Digital data retention and GDPR for a business
2020 ushered in a new and difficult era for independent business, with everything from reduced revenue to increased business rates forcing many businesses to shut. For those that have survived, the post-Brexit landscape can be intimidating. The Times recently reported that even Amazon – the largest of multinational corporation – would be receiving a gigantic £630m GDPR fine in the UK, indicating the seriousness of the EU enforcing their data protection laws. With many of these laws being replicated or reflected in British law, businesses are scrambling to get on the right side of GDPR. The good news? There is a way.

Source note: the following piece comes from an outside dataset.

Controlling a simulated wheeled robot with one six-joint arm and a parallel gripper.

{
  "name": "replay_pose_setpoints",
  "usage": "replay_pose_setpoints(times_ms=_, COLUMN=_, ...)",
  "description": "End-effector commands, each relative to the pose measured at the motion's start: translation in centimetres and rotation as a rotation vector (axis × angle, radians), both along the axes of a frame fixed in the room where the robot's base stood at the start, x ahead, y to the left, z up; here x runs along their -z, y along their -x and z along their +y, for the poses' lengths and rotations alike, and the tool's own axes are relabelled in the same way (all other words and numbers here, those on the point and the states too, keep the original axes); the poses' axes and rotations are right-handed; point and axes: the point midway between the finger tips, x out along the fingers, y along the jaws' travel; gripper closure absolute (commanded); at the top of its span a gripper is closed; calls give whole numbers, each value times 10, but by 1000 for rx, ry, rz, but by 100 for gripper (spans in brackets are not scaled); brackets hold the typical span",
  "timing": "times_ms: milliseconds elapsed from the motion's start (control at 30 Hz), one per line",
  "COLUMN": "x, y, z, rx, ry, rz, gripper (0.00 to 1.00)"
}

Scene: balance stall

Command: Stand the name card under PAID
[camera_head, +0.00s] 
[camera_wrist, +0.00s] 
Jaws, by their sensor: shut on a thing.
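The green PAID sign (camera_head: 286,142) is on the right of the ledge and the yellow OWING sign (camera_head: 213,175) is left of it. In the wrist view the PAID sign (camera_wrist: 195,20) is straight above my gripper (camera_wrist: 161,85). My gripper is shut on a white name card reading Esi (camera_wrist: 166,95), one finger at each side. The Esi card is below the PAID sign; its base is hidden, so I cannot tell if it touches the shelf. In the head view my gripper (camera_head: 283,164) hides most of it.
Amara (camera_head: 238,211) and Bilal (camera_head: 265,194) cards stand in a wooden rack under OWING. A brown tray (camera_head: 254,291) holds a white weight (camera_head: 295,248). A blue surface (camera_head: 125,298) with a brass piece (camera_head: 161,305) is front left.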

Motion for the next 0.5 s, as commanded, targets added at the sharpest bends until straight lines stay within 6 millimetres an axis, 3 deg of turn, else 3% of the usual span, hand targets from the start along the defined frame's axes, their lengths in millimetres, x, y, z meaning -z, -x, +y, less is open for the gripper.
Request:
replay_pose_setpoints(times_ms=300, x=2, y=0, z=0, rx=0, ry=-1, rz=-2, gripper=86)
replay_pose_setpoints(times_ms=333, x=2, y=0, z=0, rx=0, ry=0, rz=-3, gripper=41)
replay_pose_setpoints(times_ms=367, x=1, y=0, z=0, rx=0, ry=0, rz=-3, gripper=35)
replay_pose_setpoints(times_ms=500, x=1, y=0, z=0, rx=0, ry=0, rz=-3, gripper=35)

Under GDPR, there are a range of data retention and storage imperatives that businesses must follow. GDPR and backup tapes, as well as documents, can seem like uneasy bedfellows. GDPR, after all, often punishes businesses for the improper collection and retention of data that is not relevant to their business operations. Despite this, bodies including the government provide consummate guidance on how to properly store data and how to stay on the right side of data protection regulations – GDPR included. Indeed, with the expansion of British privacy and data management laws, businesses will have a more secure base to tap into and ensure that they are staying on the right side of the divide.
British law expansion
In June, the Guardian reported that the UK would obtain “adequate” status as an information protector. What does this mean? Businesses within the UK can inherently be trusted to treat private information properly. The EU is happy to allow the free flow of information between its member states and businesses in the UK, and there is no need for extra tariffs or competency agreements. However, it is also noted that any change in UK law could lead to this status being revoked and, indeed, an unusual four-year term was placed on the agreement. This reflects a sense of mistrust in the EU, according to The Guardian, with respect to how UK businesses treat data.
With or without GDPR?
You can see how GDPR has been impacted by businesses trying to access certain US-based websites – due to the costs of compliance, many websites have preferred to simply block users from the EU or the UK from accessing their content, rather than risk fines. The Business Leader notes that, really, GDPR is necessary. Data protections within UK law were enshrined in 1995, long before the rise of mass data and social media and that they were not fit for purpose as a result. A new-age data sharing and protection amendment is something that businesses can use to help strengthen their position.
What does this mean for business owners today? The issues raised around GDPR and compliance are relevant but they need to be considered in the context of wider privacy issues. Getting a data house into order is time-consuming, but cost-effective, and gives due respect to the customers and their privacy.